Arthur Ruge had a laboratory down in the Basement of Building 1 where he had built a shake table that used a photocell driven feedback system to follow a cardboard cam to simulate an earthquake. On it he had mounted a model of a water tower. He was frustrated in his attempts to measure the response of the system until he started using unbonded wire strain gages. He spent a lot of time improving these gages and the associated instrumentation, got sidetracked and never went back to the shake table work! I became interested in his work and he helped me do a senior thesis on bonded stain gages with multiple taps for measuring strain fields. It didn’t work out too well but I learned a lot about instrumentation. The available electronic DC amplifiers were not very linear, were noisy and drifted. As a result we used high sensitivity light beam galvanometers with battery driven Wheatstone bridges. We modified the galvanometers by removing the original torsion suspensions and replacing them with new ones made from the 0.001 inch wire we used for the strain gages. When the light beam fiduciary mark was focused on a meter stick 20 feet away we could measure to a tenth of a microvolt. Unfortunately, the equipment was very sensitive to magnetic fields; every time an electric street car went by on Massachusetts Avenue, three stories down and a hundred feet away, the light beam swung through 90°. As a result I took most of my data from midnight Sunday to 4 am Monday when the cars didn’t run.
As a result of a difference of opinion between a very senior Structures Professor and myself, Dr.
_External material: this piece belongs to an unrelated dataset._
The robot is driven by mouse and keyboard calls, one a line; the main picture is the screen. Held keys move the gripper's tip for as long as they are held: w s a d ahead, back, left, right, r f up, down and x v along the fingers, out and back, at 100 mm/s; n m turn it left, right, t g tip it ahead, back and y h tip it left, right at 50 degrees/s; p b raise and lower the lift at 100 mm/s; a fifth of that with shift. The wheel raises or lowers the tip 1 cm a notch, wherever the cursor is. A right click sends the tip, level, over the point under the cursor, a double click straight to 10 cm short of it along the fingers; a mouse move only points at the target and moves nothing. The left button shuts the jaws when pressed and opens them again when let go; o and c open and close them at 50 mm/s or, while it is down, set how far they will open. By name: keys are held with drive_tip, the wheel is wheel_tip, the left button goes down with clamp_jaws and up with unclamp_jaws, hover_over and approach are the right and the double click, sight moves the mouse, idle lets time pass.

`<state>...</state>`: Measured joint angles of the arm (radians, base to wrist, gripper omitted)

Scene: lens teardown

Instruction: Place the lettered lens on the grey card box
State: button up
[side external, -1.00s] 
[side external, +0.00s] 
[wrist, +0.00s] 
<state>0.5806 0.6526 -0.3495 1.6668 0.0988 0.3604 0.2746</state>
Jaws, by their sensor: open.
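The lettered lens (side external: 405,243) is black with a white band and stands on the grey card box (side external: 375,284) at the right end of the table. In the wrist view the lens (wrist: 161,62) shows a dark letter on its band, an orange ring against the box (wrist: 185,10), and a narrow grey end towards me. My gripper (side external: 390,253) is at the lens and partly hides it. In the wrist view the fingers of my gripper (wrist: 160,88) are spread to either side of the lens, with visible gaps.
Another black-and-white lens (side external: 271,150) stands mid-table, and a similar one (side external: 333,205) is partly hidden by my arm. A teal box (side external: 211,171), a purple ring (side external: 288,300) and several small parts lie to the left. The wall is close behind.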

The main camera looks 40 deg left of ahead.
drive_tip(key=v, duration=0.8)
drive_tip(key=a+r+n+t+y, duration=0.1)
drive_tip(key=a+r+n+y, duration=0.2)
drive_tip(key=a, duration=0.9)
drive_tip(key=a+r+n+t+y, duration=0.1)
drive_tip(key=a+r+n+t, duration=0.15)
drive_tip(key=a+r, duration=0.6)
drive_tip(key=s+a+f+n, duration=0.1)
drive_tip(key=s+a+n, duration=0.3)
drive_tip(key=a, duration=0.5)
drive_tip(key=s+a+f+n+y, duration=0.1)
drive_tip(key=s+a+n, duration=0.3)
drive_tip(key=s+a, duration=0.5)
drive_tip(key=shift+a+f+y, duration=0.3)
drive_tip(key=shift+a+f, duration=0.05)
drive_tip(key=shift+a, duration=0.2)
Wilbur suggested that I had better change my major when I went to graduate school. For some reason, it didn’t occur to me to change universities. In any case I enrolled as a graduate student in Mechanical Engineering and, again with the help of Dr. Wilbur, got an appointment as a Research Assistant in Electrical Engineering with Vanevar Bush and Sam Caldwell, working on the electromechnical differential analyzer. In ME I got to know Bill Murray and his Photoelasticity Laboratory better, but was not really connected with the experimental mechanics work. I learned a lot about relays, servo-feedback and electric motors on the EE project, but the most interesting part was working with Harold Edgerton to construct a special high-speed flash lamp that we used in an electro-optical system to measure total shaft rotation up to 10000 revolutions with an accuracy of 0.01 rotation at 5000 rpm. It was on this project that I learned, the hard way, that transformers don’t work very well on DC voltages!
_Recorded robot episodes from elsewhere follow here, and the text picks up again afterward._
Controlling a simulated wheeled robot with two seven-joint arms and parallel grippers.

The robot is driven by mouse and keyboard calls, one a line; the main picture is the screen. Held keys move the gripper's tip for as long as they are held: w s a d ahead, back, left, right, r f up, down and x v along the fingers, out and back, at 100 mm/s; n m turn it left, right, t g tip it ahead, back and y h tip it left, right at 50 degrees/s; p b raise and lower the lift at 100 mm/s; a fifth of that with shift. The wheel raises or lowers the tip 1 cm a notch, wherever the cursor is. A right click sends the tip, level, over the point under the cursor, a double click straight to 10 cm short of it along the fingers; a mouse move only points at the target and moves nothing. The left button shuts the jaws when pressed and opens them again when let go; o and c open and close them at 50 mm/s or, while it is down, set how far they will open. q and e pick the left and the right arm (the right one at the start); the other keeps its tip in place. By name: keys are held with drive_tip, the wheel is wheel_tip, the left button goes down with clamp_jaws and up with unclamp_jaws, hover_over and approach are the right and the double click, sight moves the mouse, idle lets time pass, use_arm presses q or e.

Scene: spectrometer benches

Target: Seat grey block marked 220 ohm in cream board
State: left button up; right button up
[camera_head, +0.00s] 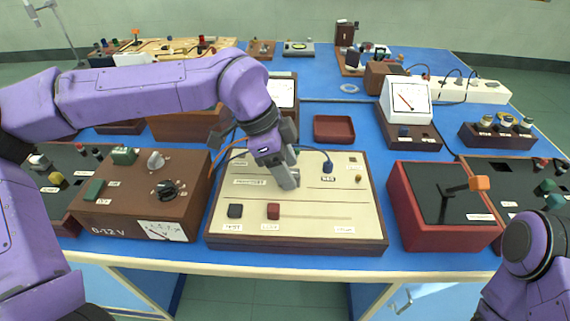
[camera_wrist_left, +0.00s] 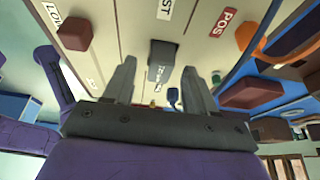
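The cream board (camera_head: 305,228) lies in a brown frame at the bench's front middle. My left gripper (camera_head: 288,180) points down over its centre. In the left wrist view, the two fingers stand apart with a grey block (camera_wrist_left: 160,62) between their tips. Gaps show on both sides of the block, so the fingers do not touch it. Its marking is too small to read. The block stands at the board's face; whether it is fully seated I cannot tell. In the head view the gripper hides most of it. My right gripper is out of view.
A red block (camera_head: 273,211) and a dark block (camera_head: 235,211) sit at the board's front left. A blue plug (camera_head: 328,166) with a cable is at its back. A brown meter box (camera_head: 140,190) stands left, a red-sided box (camera_head: 440,205) right, and an empty red tray (camera_head: 334,129) behind.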

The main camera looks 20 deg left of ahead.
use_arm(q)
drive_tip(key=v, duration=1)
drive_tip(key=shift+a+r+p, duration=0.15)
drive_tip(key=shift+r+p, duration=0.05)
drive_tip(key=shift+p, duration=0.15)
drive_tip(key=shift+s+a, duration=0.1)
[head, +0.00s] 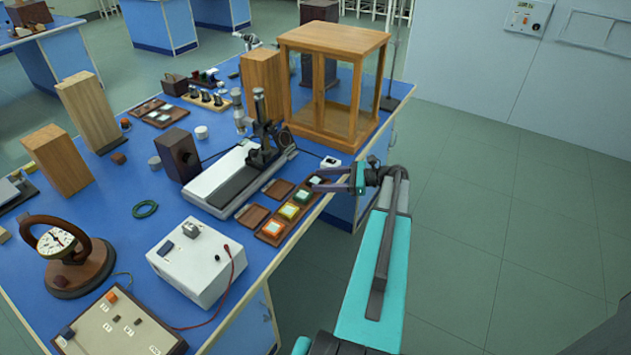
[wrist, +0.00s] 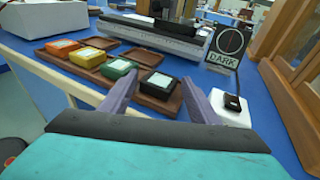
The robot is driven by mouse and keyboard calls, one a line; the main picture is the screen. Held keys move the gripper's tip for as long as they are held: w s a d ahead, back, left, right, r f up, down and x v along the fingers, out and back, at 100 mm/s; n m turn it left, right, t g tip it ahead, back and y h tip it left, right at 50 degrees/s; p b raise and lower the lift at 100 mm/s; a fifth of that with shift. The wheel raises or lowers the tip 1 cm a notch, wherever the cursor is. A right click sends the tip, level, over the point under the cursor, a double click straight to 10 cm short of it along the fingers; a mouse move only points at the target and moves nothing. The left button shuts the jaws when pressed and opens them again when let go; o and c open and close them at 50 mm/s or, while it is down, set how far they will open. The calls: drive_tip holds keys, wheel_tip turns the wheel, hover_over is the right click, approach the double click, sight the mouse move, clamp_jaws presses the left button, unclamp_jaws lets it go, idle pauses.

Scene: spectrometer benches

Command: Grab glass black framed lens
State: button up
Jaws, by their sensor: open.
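A black square plate with a thin pale ring around a dark round centre (wrist: 231,42) stands upright in the wrist view, with a label reading DARK below it. The plate is farther away, up and to the right.
Orange (head: 273,228), yellow (head: 290,211) and green (head: 303,195) boxes sit in brown trays. A white-and-black instrument (head: 235,180) lies behind them. A wooden glazed cabinet (head: 333,38) stands at the back right. A small white block with a black top (wrist: 232,107) is right of my fingers.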

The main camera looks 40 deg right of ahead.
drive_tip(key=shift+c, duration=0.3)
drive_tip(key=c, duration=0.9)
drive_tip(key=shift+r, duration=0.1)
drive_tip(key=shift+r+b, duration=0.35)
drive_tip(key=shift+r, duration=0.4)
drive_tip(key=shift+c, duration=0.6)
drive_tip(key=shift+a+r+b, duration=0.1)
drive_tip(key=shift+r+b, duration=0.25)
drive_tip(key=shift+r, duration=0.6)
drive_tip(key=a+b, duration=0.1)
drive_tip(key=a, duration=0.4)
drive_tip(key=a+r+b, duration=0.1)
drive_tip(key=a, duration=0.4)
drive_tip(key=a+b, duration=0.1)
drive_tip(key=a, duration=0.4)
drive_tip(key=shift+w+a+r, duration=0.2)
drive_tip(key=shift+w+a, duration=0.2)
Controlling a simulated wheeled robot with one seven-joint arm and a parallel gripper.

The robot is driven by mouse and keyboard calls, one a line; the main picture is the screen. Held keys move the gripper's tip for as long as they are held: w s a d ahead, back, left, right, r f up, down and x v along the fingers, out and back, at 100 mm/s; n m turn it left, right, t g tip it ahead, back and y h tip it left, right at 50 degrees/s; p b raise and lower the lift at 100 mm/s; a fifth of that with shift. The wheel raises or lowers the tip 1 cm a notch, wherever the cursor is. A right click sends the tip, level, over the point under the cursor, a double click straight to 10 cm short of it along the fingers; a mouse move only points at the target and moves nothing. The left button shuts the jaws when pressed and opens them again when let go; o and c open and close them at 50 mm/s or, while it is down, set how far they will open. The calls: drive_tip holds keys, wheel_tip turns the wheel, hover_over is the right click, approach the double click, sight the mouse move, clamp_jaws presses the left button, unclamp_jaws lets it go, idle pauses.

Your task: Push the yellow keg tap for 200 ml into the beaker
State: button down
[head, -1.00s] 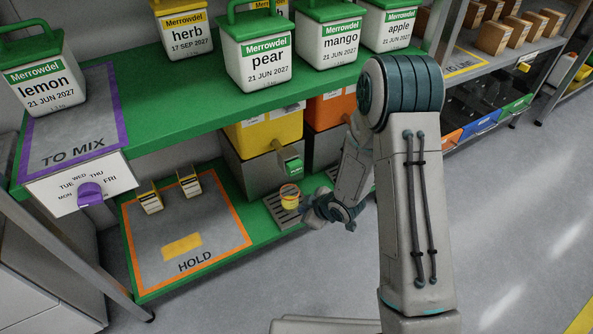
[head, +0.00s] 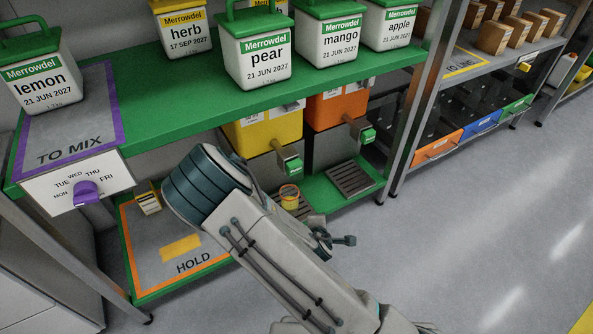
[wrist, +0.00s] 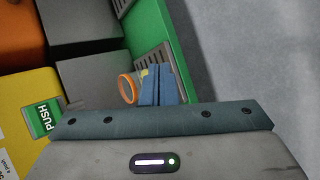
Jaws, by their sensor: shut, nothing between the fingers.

After two years as an EE RA, I was offered an instructorship in ME with a pay raise to $120 per month. That was the fall of 1941. When December 7, 1941 came along, I was called to active duty as a Reserve Officer and was overseas most of the time until the fall of 1945. Things had changed a lot during the war and there were many additions to the faculty. SESA, later SEM, had been founded at the 13th Eastern Photoelasticity Conference and was being directed by Bill Murray. My advisor, J.P. Den Hartog, had been in the Navy and moved from Harvard to MIT. E.G. Orowan was working in Materials. A.V. DeForest had a very lively group in Experimental Stress Analysis. He had previously developed his scratch gage for fatigue measurements, was working with Greer Ellis on Stresscoat and with Ferdi Stern on Magnaflux. About that time he gave a special course on experimental methods for Lou Coffin, Ken Bodner and myself. We would gather in his laboratory one afternoon a week and A.V. would tell us about an idea he had had that we might play with that session, very informal! The graduate enrollment was not very large at that time. He was also busy with Art Ruge establishing Ruge-DeForest and setting up to manufacture bonded wire strain gages. It must have been about that time that I met Peter Stein who was very active in adapting the electronic instruments developed during the war for experimental mechanics applications.
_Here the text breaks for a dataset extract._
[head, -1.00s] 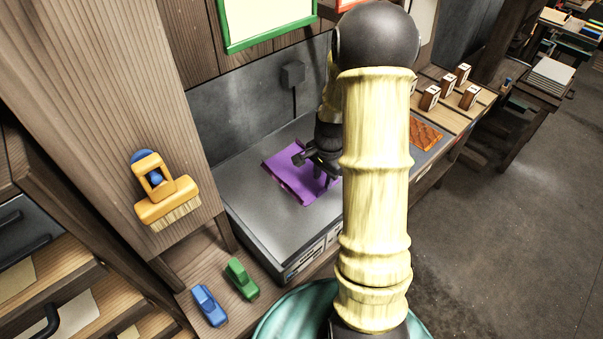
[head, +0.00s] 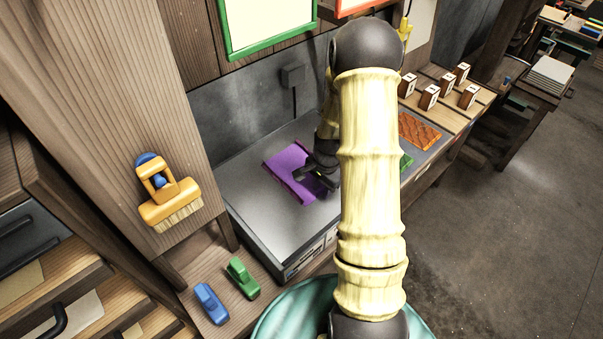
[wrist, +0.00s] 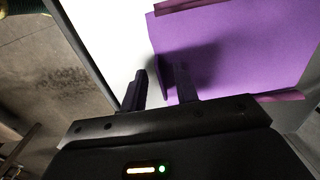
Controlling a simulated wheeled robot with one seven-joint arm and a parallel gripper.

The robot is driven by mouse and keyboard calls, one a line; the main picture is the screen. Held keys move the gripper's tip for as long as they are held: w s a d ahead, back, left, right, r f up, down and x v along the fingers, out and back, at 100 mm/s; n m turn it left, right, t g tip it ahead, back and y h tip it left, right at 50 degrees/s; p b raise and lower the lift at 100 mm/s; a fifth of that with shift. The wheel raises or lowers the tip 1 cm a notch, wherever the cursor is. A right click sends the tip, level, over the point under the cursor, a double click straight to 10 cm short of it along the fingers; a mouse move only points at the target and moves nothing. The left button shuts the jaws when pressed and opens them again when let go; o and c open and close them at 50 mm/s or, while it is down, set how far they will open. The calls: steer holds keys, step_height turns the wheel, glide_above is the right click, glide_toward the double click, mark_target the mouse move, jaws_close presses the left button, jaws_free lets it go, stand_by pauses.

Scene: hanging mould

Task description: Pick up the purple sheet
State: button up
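The purple sheet (head: 285,168) lies on the grey bench top, with a raised or folded strip along its near left edge. It also fills the upper right of the wrist view (wrist: 245,45). My gripper (head: 318,178) is low over the sheet's right part in the head view. In the wrist view my gripper (wrist: 157,75) has its two dark fingers apart, one on each side of the sheet's edge in the picture. I cannot tell whether a finger touches the sheet. My arm hides the area right of the sheet.
The grey bench top (head: 250,205) is clear left of the sheet. A wall stands behind it, with a dark box (head: 293,75) and cable. A yellow brush (head: 168,195) hangs on the left panel.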

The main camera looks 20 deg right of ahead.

I am impressed with the great improvement in instrumentation in the past 50 years. For strain gages, we used batteries and galvanometers. Next came balancing circuits that eliminated the linearity problem. Then came AC amplifiers using a 2000 Hz carrier. We used a pen recorder with a maximum frequency response of 50 Hz. Now there are stable DC amplifiers with frequency response to over 100 kHz, a to d converters and digital recording on floppy disks. But it all started with Ruge’s unbonded gages, Bill Murray’s photoelasticity laboratory, A.V.’s students, Ellis’ and Stern’s Magnaflux and Stresscoat. By the time I finished at MIT in 1948, the revolution in strain measurements was well under way. The development of unbonded strain gage accelerometers was just getting started and piezoelectric devices were a couple of years off.